Rekan-rekan sejawat dari Australia hingga AS telah melonggarkan kebijakan di balik pertumbuhan global yang melambat, dengan The Fed yang diperkirakan akan melakukan penurunan suku bunga kedua pada pertemuan FOMC pekan depan.
"Draghi siap untuk memulai kembali stimulus pada rapat kebijakna terakhirnya ... Sementara gubernur bank sentral Jerman, Belanda, Austria dan Estonia menentang QE," ujar ekonom Bloomberg, Niraj Shah.
Pemangkasan suku bunga tampaknya menjadi bagian yang paling tidak kontroversial dari paket stimulus yang akan dibahas oleh para pembuat kebijakan, meskipun ada kritik dari beberapa negara di kawasan inti bahwa penabung dan bank sudah cukup terluka setelah lebih dari 5 tahun menerima bunga negatif.
Semua, kecuali satu ekonom dalam survei Bloomberg, memperkirakan suku bunga deposito akan diturunkan, dengan estimasi median 10 basis poin.
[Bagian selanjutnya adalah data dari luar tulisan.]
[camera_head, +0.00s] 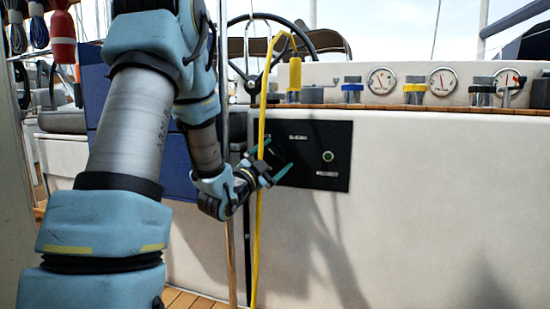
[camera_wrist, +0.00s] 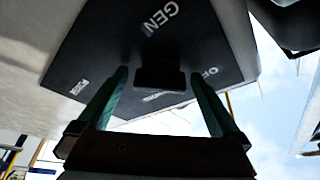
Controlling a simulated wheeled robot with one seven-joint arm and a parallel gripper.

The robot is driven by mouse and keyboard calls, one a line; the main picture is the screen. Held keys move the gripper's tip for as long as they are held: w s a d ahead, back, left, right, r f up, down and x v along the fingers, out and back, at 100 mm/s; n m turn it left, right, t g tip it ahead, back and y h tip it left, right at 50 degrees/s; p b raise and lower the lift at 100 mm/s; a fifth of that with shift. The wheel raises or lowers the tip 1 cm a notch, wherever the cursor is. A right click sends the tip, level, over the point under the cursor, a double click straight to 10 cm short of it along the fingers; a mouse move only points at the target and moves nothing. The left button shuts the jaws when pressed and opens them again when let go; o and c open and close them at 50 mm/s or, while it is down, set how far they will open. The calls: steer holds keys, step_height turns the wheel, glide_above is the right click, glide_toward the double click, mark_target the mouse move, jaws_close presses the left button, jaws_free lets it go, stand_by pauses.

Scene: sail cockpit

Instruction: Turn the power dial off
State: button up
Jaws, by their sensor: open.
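The black control panel (camera_head: 335,172) is set in the white cockpit wall. It fills much of the wrist view (camera_wrist: 90,50), with a white "GEN" label and a partly hidden "OF…" label. The dark dial (camera_wrist: 160,78) sticks out from the panel. In the head view the dial cannot be made out behind my gripper. My gripper (camera_head: 288,160) is open at the panel's left part. In the wrist view its two green fingers (camera_wrist: 158,76) stand on either side of the dial, with visible gaps. I cannot tell how deep the dial sits between them.
A green-lit button (camera_head: 328,156) sits on the panel's right. Gauges (camera_head: 382,81) and colored winch handles (camera_head: 414,90) line the ledge above. The white wall right of the panel is clear.

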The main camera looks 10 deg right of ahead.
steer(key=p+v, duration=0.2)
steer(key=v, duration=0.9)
Investor lebih berani, memberi perkiraan pelonggaran sekitar 15 basis poin.
Putaran baru pembelian obligasi adalah topik utama yang memicu perselisihan antara ECB dan bank sentral eropa lainnya.
Gubernur Bundesbank Jens Weidmann dan Gubernur Bank Sentral Belanda Klaas Knot berpendapat bahwa situasi ekonomi saat ini tidak menjamin QE, sedangkan Francois Villeroy de Galhau dari Bank Sentral Prancis juga mengisyaratkan skeptisisme yang senada.
Obligasi pemerintah Eropa melonjak pada Agustus, mendorong imbal hasil sekuritas Jerman bertenor 30 tahun di bawah nol karena investor berspekulasi QE akan menjadi bagian dari rencana ECB.
Bank-bank komersial di Eropa berharap ECB akan meredakan tekanan dari suku bunga negatif dengan mengurangi kewajiban dana simpanan.
Di sisi lain, terlepas dari triliunan stimulus, inflasi masih bergerak lamban namun mendekati target 2% ECB.